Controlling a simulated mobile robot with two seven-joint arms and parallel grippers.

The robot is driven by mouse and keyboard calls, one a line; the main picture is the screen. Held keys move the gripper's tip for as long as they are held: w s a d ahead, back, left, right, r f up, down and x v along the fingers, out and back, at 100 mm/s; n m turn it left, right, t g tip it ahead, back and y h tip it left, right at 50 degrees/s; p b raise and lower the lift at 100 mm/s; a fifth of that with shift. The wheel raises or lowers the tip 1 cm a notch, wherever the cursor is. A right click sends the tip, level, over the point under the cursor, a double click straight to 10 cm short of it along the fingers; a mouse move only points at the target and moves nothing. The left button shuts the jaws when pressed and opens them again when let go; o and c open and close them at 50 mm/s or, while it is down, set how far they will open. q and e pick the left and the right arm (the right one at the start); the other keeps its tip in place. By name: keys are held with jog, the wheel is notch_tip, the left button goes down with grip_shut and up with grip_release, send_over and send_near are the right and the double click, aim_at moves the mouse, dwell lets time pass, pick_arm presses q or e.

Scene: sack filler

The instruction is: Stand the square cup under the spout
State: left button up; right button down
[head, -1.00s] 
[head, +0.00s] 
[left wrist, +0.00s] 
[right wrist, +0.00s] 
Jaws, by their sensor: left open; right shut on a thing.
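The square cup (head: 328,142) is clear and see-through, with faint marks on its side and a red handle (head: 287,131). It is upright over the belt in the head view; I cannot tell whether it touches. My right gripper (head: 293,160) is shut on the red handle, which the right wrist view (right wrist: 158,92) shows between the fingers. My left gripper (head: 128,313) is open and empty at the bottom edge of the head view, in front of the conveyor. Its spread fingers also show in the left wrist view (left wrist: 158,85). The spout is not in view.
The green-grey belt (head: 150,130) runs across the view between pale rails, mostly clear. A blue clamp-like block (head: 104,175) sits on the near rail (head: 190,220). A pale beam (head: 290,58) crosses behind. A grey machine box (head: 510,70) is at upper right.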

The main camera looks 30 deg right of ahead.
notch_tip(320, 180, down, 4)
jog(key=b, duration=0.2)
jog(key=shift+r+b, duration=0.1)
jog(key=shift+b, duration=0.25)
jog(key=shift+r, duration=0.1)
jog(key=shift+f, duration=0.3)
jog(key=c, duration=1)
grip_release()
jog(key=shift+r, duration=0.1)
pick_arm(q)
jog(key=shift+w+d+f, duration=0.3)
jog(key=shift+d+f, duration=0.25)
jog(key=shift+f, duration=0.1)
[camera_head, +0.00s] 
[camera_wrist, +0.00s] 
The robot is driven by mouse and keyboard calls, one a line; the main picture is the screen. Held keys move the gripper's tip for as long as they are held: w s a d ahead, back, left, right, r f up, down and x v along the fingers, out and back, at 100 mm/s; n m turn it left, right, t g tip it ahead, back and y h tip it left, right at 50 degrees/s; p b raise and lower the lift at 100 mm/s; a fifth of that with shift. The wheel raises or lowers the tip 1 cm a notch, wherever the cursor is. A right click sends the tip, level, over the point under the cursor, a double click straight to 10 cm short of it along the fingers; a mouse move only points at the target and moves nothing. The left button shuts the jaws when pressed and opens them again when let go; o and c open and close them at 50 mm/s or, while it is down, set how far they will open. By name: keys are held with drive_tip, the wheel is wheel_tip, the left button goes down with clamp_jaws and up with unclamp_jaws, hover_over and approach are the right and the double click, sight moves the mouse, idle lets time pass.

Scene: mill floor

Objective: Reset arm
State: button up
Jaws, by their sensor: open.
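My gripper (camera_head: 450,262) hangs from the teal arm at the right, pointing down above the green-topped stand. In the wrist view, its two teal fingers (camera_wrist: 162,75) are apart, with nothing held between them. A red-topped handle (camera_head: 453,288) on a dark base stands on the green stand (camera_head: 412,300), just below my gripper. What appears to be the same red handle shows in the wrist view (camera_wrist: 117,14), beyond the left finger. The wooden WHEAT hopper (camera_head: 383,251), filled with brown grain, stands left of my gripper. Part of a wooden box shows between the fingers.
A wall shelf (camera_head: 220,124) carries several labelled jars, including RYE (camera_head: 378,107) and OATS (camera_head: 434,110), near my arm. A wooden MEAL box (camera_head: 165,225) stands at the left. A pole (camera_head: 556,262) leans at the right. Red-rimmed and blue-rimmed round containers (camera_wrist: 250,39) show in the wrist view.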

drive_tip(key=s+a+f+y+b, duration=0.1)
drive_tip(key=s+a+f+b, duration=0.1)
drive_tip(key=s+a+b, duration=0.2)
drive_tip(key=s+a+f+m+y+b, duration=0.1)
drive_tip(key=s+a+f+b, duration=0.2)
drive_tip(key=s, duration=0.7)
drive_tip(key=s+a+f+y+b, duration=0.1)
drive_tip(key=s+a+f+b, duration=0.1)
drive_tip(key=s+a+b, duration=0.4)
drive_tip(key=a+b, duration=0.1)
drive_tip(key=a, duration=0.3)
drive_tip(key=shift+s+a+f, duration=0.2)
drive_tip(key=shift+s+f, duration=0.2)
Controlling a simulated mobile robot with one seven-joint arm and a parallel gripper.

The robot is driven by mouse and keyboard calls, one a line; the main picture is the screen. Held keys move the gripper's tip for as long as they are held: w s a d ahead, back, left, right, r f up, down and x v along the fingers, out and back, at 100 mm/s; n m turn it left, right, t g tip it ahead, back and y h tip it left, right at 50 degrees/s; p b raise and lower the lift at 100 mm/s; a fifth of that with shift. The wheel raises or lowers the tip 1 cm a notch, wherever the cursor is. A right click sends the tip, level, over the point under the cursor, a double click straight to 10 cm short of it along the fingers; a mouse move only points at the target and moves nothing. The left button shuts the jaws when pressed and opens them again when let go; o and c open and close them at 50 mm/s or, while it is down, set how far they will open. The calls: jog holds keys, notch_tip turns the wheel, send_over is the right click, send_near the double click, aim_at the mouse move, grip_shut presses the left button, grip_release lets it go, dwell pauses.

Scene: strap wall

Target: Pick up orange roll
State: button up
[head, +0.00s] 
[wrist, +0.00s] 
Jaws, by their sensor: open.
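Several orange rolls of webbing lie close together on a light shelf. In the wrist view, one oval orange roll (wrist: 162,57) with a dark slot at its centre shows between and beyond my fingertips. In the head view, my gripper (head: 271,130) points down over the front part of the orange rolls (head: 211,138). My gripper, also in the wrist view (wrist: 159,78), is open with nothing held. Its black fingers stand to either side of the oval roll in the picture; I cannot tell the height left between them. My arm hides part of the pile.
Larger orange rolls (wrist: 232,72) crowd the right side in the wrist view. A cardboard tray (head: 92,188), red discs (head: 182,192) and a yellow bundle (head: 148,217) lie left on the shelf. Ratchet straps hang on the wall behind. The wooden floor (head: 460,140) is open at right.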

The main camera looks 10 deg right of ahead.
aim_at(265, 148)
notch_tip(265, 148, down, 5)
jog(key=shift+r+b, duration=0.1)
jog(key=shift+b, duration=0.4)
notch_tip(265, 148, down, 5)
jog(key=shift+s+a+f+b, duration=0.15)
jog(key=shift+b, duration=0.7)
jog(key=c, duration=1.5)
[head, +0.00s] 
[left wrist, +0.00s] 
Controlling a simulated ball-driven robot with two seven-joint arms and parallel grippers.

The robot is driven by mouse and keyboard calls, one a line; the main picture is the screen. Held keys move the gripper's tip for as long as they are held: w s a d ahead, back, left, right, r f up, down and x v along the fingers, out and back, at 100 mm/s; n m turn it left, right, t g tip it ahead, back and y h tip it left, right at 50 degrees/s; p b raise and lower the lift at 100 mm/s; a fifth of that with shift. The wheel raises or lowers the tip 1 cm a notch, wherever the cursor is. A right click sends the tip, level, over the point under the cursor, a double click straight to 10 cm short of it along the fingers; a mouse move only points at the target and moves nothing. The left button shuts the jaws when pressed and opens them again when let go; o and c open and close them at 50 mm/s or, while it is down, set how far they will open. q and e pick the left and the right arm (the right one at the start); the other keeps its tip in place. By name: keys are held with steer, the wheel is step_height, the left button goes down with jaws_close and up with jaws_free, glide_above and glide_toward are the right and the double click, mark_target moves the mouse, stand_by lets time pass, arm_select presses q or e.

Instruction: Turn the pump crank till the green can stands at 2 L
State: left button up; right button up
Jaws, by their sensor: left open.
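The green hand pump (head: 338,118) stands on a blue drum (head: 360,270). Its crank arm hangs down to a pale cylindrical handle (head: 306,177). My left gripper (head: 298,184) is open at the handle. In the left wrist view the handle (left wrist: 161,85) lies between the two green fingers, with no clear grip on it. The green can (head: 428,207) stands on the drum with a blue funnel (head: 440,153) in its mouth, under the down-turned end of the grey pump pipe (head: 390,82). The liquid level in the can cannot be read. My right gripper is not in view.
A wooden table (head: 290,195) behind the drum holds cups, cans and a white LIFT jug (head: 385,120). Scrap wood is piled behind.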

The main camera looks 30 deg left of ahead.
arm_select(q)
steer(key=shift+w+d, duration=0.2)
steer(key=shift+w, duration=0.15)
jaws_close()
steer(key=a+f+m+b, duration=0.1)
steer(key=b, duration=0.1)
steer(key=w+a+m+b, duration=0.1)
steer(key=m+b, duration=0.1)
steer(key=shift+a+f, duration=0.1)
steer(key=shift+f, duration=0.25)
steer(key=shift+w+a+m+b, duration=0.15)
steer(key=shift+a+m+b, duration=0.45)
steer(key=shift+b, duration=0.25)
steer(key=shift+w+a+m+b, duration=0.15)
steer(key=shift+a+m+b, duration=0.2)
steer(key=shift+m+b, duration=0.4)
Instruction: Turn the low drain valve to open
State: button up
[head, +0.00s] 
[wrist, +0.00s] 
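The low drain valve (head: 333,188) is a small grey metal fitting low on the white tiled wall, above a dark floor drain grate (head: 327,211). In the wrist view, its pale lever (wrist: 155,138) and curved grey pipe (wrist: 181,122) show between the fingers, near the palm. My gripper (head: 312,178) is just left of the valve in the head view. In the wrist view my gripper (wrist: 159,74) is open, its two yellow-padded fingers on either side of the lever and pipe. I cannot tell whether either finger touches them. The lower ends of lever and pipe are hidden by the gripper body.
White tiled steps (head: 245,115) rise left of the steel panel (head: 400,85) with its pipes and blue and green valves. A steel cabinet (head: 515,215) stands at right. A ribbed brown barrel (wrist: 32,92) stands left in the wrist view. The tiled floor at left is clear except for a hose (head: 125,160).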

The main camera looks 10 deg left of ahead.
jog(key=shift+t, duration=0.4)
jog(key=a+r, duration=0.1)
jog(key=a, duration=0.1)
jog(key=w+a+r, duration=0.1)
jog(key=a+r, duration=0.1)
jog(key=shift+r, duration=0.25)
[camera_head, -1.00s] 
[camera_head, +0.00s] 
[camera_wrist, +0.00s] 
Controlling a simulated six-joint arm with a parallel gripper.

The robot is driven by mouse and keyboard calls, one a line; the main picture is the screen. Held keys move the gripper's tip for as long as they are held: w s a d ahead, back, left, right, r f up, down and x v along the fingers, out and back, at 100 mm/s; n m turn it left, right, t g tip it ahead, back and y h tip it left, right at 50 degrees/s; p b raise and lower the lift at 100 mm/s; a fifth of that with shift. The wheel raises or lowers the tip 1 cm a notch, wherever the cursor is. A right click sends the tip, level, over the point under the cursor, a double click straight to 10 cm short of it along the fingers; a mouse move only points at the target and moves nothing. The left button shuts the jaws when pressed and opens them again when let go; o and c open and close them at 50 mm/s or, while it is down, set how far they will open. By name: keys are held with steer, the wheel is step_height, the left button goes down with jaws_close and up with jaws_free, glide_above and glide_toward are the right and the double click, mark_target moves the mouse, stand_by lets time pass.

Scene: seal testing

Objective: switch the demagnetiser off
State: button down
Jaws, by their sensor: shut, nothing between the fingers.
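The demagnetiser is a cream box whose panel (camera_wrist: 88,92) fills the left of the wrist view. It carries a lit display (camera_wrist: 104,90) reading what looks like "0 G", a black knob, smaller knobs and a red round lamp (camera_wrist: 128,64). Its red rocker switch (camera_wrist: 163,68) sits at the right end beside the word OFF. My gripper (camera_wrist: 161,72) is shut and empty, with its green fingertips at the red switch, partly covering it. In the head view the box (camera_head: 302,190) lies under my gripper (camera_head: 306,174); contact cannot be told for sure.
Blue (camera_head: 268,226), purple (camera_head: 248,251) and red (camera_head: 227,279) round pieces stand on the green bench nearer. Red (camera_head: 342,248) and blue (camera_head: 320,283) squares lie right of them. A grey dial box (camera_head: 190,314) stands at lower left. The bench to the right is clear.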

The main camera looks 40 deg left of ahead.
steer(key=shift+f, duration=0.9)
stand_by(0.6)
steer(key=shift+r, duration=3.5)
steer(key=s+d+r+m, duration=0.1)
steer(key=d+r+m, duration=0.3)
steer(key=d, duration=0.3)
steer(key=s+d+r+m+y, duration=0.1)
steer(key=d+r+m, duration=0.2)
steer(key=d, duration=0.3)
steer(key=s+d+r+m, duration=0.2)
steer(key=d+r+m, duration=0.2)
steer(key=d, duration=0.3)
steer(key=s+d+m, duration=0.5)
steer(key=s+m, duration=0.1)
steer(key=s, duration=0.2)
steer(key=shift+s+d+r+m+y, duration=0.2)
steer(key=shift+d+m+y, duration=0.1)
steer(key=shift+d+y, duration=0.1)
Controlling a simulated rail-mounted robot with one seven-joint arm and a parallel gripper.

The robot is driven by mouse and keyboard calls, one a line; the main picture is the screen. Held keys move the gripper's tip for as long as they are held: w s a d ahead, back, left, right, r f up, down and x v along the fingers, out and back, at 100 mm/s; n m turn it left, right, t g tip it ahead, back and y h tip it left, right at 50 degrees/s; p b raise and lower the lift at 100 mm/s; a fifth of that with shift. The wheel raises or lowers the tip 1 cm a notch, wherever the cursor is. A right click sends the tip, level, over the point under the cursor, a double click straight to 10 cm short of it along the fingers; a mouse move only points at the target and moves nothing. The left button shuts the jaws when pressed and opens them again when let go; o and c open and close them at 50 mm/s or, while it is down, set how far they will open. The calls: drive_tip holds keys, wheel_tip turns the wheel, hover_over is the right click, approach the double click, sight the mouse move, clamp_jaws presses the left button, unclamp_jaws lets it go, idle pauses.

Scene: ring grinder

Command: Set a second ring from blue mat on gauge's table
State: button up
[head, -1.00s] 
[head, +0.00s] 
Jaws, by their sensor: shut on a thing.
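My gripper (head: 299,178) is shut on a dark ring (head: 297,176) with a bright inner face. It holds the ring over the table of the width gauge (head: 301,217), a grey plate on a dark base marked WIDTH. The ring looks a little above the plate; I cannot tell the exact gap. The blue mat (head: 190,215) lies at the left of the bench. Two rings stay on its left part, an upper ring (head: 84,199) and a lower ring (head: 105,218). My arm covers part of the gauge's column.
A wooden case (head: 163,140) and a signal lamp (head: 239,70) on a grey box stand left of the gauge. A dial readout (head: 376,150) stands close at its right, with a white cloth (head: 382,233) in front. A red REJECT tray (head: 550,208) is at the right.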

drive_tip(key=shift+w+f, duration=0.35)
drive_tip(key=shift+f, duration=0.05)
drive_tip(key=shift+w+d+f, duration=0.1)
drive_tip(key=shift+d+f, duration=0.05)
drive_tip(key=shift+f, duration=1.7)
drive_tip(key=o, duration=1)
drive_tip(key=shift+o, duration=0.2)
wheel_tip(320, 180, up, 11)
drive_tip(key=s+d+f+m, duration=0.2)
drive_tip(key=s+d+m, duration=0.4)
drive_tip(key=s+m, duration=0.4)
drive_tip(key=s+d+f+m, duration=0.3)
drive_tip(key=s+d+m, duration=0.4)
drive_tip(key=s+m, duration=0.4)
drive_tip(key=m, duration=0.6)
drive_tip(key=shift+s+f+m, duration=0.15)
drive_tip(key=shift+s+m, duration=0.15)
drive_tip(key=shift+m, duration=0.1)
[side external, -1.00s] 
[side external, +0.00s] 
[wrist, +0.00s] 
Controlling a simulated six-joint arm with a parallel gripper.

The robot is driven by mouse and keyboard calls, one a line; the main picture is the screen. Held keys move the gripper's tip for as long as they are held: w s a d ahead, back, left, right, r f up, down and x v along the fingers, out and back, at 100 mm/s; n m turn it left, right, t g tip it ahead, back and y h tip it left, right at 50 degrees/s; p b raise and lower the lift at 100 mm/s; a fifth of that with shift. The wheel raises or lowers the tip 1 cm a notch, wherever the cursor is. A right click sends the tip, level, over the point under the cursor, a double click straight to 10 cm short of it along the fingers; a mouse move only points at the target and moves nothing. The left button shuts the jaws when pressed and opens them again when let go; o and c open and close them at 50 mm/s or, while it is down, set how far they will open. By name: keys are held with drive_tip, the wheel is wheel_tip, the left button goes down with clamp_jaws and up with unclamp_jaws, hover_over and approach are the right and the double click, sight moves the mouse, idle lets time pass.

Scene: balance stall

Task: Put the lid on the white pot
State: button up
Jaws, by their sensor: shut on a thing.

= = = = =

→ **THE PROBLEM**
Using the data above, transcribe the lines that run from the line with "Controlling a simulated mobile robot with one" to the line with "Scene: strap wall", both ends kept, and output nothing else.

→ **CORRECT RESULT**
Controlling a simulated mobile robot with one seven-joint arm and a parallel gripper.

The robot is driven by mouse and keyboard calls, one a line; the main picture is the screen. Held keys move the gripper's tip for as long as they are held: w s a d ahead, back, left, right, r f up, down and x v along the fingers, out and back, at 100 mm/s; n m turn it left, right, t g tip it ahead, back and y h tip it left, right at 50 degrees/s; p b raise and lower the lift at 100 mm/s; a fifth of that with shift. The wheel raises or lowers the tip 1 cm a notch, wherever the cursor is. A right click sends the tip, level, over the point under the cursor, a double click straight to 10 cm short of it along the fingers; a mouse move only points at the target and moves nothing. The left button shuts the jaws when pressed and opens them again when let go; o and c open and close them at 50 mm/s or, while it is down, set how far they will open. The calls: jog holds keys, notch_tip turns the wheel, send_over is the right click, send_near the double click, aim_at the mouse move, grip_shut presses the left button, grip_release lets it go, dwell pauses.

Scene: strap wall

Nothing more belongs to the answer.